---------- INFORMATION SHOWN ----------

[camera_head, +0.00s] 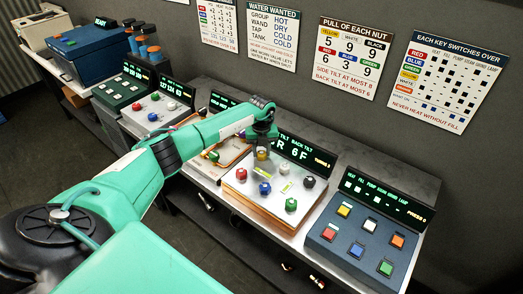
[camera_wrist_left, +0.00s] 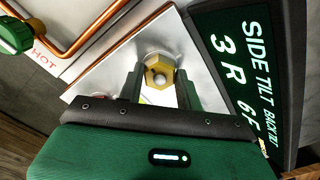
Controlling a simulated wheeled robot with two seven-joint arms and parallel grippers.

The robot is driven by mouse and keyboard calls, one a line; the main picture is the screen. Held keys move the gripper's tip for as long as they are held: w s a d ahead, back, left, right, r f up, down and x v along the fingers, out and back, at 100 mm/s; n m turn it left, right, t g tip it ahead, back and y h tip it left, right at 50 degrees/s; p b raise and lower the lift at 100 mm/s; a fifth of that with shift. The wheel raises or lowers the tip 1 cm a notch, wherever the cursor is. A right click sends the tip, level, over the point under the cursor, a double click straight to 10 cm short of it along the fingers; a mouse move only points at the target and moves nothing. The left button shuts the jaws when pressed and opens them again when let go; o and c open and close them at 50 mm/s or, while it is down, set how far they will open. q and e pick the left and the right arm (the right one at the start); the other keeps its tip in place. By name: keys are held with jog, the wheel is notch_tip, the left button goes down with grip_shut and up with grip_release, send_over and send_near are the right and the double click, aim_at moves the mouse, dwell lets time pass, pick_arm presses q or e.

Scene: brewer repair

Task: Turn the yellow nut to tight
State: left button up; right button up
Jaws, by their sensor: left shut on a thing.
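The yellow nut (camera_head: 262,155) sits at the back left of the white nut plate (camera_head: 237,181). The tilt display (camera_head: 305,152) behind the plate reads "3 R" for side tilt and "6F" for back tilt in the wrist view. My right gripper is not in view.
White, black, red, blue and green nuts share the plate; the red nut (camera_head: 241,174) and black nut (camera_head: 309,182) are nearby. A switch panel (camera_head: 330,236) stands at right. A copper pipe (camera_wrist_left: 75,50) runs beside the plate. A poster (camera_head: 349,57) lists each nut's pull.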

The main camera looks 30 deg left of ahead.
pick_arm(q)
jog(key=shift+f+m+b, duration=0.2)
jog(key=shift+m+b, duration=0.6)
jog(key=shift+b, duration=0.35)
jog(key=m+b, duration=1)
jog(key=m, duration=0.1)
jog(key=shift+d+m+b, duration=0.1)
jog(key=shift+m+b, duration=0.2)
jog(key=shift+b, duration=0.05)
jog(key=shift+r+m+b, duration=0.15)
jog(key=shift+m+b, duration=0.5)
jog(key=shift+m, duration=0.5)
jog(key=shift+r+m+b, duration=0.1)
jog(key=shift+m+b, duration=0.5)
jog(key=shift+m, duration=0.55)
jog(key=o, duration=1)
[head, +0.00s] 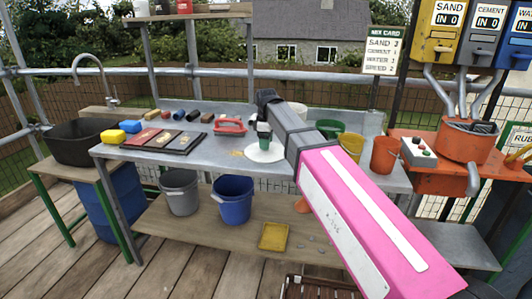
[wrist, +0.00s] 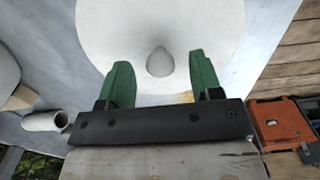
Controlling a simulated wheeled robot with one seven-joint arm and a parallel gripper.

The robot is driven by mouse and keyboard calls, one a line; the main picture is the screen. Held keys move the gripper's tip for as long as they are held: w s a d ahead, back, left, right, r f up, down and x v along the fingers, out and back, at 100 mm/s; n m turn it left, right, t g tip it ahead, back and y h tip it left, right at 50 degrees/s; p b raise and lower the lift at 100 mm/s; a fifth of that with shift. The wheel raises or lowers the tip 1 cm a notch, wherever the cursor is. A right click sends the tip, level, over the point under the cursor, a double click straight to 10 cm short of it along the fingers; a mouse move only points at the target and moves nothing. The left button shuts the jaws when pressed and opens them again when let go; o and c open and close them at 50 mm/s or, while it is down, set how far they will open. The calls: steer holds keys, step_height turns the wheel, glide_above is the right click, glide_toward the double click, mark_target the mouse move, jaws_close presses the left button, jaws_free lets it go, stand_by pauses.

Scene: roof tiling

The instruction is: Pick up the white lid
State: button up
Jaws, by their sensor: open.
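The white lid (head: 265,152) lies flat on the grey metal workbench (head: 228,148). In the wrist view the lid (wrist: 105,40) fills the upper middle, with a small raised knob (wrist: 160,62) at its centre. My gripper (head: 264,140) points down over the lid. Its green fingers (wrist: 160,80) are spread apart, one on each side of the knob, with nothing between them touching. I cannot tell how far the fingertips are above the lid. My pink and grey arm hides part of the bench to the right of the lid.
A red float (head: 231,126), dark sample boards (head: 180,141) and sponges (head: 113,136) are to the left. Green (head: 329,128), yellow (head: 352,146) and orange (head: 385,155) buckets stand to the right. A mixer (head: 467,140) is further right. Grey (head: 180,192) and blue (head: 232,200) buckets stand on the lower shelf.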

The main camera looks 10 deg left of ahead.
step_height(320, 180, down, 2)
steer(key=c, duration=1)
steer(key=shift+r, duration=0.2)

----------

SET EXERCISE: In the listing, find each line with the string "simulated" and copy it.

ANSWER TO THE EXERCISE:
Controlling a simulated wheeled robot with two seven-joint arms and parallel grippers.
Controlling a simulated wheeled robot with one seven-joint arm and a parallel gripper.

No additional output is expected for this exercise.